By contrast, Outword publisher Fred Palmer tends to lean more toward content that is related to local issues, even as he works to satisfy the growing appetite for lifestyle and entertainment, he says.
“I don’t think our content has changed,” says Palmer, who has owned Outword for its entire 12-year existence. “My background is as an activist and it still shows in the magazine. We do try to be a mix. But I still see us as a newspaper.”
In February, Palmer severed an eight-month agreement with a national online media company, Out in America, to provide content for its Web site. Palmer says he found it too taxing on his resources to cover local issues for Outword and national issues for the Web. “It just made sense to stay focused locally,” Palmer says.

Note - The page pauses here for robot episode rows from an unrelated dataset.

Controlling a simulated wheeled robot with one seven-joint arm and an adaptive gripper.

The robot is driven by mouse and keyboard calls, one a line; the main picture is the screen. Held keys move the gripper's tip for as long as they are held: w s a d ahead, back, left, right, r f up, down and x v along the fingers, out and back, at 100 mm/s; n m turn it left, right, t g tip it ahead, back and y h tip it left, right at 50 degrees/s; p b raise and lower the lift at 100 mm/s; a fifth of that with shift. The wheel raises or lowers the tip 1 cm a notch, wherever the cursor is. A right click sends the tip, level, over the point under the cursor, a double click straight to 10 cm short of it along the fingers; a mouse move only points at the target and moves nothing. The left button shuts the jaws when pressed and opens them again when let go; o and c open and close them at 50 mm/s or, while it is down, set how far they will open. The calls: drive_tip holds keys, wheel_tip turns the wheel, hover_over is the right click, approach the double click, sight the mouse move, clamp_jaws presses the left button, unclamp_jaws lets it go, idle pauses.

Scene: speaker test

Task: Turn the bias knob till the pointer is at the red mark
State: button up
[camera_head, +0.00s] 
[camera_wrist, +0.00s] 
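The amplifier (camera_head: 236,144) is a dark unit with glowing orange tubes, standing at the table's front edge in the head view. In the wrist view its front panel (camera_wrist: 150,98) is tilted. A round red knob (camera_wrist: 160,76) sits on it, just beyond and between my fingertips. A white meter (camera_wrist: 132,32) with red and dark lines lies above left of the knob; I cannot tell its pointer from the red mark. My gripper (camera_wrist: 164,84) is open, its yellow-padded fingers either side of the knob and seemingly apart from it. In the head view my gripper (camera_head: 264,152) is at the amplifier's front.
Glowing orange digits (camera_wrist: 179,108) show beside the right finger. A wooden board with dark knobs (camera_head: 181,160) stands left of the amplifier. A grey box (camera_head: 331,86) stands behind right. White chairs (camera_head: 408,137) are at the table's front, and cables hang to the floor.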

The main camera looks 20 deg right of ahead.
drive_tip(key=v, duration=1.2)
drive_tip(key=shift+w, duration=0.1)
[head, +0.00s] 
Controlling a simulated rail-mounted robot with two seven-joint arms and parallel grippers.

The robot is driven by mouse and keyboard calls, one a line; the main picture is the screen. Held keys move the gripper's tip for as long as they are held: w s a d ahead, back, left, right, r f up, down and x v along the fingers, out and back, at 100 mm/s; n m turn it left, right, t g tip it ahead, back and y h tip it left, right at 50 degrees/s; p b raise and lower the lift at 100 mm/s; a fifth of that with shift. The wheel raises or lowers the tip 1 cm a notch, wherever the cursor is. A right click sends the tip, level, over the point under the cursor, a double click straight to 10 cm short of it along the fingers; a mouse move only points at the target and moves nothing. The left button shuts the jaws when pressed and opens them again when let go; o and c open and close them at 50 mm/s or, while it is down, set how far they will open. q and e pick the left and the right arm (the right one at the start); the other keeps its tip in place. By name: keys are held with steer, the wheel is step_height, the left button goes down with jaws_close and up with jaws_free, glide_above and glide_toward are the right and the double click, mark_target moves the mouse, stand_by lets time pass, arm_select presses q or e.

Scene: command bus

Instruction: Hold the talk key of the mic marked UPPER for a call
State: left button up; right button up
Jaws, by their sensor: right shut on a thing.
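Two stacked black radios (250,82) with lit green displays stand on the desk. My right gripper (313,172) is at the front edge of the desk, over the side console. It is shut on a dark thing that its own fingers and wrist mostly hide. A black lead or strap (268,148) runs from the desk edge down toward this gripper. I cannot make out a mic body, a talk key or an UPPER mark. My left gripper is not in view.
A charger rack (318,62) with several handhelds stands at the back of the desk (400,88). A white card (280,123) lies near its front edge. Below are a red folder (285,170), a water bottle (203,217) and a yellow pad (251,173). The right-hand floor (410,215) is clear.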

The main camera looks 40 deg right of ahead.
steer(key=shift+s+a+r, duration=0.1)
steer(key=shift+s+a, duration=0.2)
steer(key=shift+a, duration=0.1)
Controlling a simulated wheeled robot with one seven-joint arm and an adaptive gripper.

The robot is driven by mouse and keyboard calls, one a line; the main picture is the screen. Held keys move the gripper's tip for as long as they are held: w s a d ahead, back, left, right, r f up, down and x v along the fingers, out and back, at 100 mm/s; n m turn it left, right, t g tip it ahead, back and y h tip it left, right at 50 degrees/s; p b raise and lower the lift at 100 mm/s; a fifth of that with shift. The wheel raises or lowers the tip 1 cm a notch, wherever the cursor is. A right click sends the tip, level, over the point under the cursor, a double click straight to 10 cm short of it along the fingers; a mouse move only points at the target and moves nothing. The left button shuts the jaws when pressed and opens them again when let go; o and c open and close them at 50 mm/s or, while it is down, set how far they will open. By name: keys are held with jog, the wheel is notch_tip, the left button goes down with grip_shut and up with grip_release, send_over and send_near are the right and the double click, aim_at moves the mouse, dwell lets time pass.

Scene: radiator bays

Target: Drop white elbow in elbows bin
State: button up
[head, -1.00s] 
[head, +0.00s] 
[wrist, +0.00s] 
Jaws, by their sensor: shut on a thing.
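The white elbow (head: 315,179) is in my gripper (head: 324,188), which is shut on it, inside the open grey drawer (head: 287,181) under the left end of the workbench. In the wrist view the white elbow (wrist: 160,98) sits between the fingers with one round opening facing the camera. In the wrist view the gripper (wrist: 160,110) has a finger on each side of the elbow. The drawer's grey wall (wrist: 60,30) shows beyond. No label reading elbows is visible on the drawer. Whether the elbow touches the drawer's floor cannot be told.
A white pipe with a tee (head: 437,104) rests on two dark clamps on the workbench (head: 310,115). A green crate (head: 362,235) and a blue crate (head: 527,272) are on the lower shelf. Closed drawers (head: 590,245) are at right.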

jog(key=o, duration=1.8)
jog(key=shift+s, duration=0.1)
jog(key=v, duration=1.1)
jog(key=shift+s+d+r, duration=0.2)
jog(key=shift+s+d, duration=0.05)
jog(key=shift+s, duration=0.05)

Jane and Jane, however, is trying for a national scope. There’s competition, for while two established national publications, Girlfriends and On Our Backs, folded last year, such lesbian-centric magazines such as Curve, the Lesbian News and Velvetpark continue to maintain their audiences.
But Jane and Jane is different, say its 30-something publishers.
“When we look at other magazines, you see Ellen DeGeneres or Melissa Etheridge or “The L Word’ on the cover,” Wells says. “We don’t do that. And in reading gay media, it seems dominated by male content and the things that appealed to women are getting slimmer.”
So Wells and Zawacki, partners in business and in life, developed the idea of a lifestyle magazine for lesbians five years ago when both were working as designers for the magazine Business 2.0 in San Francisco.
It wasn’t until Christmas 2005, however, when Wells was the design director of Prosper magazine in Sacramento and Zawacki was freelancing as an illustrator, that they took the publishing plunge, using their own savings.
“We’re doing OK, and advertising is covering our expenses, but it’s no cakewalk,” Zawacki says.
Still, they have recently hired a full-time editor, signed on with an agency that will funnel in more national ads, and are ramping up to become a bi-monthly starting next month.
“There are subjects in our magazine that pertain to everybody,” Zawacki says. “My father reads it. We want to be inclusive and be open to everyone.”